On Jan 6, 2011, at 12:54 PM, Joe Greco wrote:

> Generally speaking, security professionals prefer for there to be more 
> roadblocks rather than fewer.  


The soi-disant security 'professionals' who espouse layering unnecessary 
multiple, inefficient, illogical, and iatrogenic roadblocks in preference to 
expending the time and effort to learn enough about *actual* security (in 
contrast to security theater) to Do Things Right The First Time, aren't worthy 
of the title and ought to be ignored, IMHO.

> If it is, and the address becomes virtually impossible to find, then we've 
> just defeated an attack, and it's hard to see that as anything but positive.

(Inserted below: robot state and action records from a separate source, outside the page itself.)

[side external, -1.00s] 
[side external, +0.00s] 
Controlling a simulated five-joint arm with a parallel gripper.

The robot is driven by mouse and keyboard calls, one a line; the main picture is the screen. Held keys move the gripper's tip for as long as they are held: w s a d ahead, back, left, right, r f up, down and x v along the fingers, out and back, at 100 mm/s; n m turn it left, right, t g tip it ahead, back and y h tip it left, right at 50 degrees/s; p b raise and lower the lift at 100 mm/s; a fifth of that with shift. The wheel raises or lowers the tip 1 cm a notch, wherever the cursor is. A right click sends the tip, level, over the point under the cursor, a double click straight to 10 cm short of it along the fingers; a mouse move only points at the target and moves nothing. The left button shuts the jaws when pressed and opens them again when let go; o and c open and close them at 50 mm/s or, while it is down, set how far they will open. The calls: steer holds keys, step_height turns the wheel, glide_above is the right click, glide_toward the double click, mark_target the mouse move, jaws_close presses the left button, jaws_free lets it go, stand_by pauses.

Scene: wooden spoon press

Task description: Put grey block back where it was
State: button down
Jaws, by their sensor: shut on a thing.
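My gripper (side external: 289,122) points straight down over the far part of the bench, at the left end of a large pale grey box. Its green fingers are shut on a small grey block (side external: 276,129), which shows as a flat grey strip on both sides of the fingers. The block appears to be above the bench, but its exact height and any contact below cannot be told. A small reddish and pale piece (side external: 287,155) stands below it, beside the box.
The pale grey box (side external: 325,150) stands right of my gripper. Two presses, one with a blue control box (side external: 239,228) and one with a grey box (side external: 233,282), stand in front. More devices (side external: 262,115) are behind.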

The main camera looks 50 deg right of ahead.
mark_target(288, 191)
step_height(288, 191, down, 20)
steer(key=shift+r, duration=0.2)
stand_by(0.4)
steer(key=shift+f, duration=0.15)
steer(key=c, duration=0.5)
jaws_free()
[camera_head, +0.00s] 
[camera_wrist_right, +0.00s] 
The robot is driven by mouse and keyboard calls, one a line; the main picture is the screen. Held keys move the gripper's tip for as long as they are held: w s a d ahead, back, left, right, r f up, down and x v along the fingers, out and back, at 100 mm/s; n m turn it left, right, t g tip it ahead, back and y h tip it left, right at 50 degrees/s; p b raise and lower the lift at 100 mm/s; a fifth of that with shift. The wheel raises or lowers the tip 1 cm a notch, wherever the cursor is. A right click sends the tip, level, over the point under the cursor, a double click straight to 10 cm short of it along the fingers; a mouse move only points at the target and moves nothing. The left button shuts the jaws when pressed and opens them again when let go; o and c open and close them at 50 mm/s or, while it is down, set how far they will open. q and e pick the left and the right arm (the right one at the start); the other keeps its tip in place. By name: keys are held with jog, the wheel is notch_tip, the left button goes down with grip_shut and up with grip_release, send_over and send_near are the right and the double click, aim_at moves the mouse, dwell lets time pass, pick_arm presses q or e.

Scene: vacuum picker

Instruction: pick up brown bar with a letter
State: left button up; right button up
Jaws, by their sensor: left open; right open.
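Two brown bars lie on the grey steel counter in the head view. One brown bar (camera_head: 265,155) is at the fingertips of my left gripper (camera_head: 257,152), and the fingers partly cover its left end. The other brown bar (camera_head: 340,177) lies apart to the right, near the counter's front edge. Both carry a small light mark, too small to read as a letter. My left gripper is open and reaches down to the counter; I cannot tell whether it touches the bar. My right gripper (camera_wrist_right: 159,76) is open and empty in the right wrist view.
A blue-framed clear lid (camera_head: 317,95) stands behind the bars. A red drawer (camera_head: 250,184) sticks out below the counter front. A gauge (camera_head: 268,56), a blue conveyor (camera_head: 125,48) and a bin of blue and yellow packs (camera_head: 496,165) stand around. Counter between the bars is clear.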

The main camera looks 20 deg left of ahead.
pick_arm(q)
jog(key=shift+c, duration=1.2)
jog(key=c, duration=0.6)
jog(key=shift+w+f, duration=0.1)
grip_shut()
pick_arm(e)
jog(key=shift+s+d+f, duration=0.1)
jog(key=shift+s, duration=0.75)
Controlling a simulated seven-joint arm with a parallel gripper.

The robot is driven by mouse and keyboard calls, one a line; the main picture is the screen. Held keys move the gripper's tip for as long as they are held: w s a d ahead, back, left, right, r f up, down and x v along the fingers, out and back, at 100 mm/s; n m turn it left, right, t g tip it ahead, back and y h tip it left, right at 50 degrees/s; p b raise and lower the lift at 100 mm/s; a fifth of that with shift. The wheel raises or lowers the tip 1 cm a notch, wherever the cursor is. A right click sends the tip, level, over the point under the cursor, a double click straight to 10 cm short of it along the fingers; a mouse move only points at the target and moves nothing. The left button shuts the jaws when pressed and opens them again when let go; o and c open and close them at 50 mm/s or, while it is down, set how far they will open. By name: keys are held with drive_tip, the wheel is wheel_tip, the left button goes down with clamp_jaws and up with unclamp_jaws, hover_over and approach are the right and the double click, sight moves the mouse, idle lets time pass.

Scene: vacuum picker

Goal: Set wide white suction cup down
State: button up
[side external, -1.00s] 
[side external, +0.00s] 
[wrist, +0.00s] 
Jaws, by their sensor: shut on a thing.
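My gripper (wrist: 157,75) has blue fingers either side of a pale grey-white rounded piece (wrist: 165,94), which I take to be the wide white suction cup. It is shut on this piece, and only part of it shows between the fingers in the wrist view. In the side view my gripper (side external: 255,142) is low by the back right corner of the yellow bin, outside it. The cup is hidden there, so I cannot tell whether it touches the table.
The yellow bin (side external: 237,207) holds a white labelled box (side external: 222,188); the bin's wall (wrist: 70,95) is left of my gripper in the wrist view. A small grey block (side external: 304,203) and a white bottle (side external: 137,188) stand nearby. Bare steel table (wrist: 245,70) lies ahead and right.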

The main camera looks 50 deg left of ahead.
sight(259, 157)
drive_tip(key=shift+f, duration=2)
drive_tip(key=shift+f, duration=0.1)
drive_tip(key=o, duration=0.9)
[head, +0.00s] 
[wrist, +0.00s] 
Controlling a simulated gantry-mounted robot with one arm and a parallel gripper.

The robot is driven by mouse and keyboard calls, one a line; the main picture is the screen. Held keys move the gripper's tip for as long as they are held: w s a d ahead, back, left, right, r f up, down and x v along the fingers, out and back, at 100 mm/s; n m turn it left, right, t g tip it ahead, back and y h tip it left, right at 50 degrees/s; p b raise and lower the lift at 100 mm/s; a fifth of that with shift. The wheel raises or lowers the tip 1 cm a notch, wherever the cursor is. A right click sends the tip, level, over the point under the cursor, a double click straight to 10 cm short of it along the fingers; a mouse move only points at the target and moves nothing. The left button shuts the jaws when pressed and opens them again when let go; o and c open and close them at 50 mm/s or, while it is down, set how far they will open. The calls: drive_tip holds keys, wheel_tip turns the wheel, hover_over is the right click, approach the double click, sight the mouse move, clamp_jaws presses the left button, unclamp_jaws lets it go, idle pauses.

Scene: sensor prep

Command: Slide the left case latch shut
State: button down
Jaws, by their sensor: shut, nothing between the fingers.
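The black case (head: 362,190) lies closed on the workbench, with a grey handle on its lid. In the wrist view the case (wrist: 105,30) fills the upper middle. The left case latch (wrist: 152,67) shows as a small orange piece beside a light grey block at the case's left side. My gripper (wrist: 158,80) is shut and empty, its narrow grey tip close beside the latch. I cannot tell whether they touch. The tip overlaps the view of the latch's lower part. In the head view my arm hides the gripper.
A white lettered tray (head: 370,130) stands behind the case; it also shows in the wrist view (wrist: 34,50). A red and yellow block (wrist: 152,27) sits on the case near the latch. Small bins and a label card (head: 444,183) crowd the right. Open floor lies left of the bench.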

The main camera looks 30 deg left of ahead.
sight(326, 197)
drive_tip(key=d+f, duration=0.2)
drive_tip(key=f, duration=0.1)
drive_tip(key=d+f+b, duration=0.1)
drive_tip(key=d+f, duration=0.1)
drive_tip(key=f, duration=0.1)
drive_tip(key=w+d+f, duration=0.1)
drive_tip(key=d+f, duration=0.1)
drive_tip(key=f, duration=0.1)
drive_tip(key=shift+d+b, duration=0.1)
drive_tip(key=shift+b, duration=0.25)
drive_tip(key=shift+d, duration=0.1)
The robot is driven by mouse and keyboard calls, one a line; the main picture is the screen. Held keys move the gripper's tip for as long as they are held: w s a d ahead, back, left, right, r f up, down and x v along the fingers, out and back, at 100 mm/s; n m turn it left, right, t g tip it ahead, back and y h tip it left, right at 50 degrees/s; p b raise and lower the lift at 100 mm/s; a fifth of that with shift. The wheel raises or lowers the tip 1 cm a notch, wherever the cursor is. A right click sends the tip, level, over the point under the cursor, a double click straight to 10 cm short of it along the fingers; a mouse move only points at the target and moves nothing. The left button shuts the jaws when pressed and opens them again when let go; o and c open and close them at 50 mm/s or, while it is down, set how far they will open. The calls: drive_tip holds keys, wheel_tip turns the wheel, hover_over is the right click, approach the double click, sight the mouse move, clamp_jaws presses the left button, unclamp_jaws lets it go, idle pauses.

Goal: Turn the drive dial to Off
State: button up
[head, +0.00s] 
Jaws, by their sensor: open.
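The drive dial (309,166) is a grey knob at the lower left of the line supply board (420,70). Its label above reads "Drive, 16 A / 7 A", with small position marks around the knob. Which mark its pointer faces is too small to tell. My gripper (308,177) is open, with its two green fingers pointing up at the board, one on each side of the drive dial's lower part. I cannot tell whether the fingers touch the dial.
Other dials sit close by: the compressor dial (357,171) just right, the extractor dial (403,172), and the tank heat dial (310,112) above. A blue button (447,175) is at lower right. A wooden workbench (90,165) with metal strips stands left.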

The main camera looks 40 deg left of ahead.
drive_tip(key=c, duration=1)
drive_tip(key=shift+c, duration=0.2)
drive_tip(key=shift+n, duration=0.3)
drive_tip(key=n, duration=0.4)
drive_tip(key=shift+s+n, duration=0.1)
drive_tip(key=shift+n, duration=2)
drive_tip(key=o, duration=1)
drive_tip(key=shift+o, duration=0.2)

If we had some cheese, we could make a ham-and-cheese sandwich, if we had some 
ham.

;>

We must face up to the reality that the endpoint *will be found*, irrespective 
of the relative sparseness or density of the addressing plan.  It will be found 
via DNS, via narrowing the search scope via examining routing advertisements, 
via narrowing the search scope via perusing whois, via the attackers simply 
throwing more of their near-infinite scanning resources (i.e., bots) at these 
dramatically-reduced search scopes.

So, the endpoint will be found, no attack will be prevented, and we end up a) 
wasting wide swathes of address space for no good reason whilst b) making the 
routing/switching infrastructure elements far more vulnerable to DoS by turning 
them into sinkholes.

No positive benefits, two negative drawbacks.

------------------------------------------------------------------------
Roland Dobbins <rdobb...@arbor.net> // <http://www.arbornetworks.com>

Most software today is very much like an Egyptian pyramid, with millions
of bricks piled on top of each other, with no structural integrity, but
just done by brute force and thousands of slaves.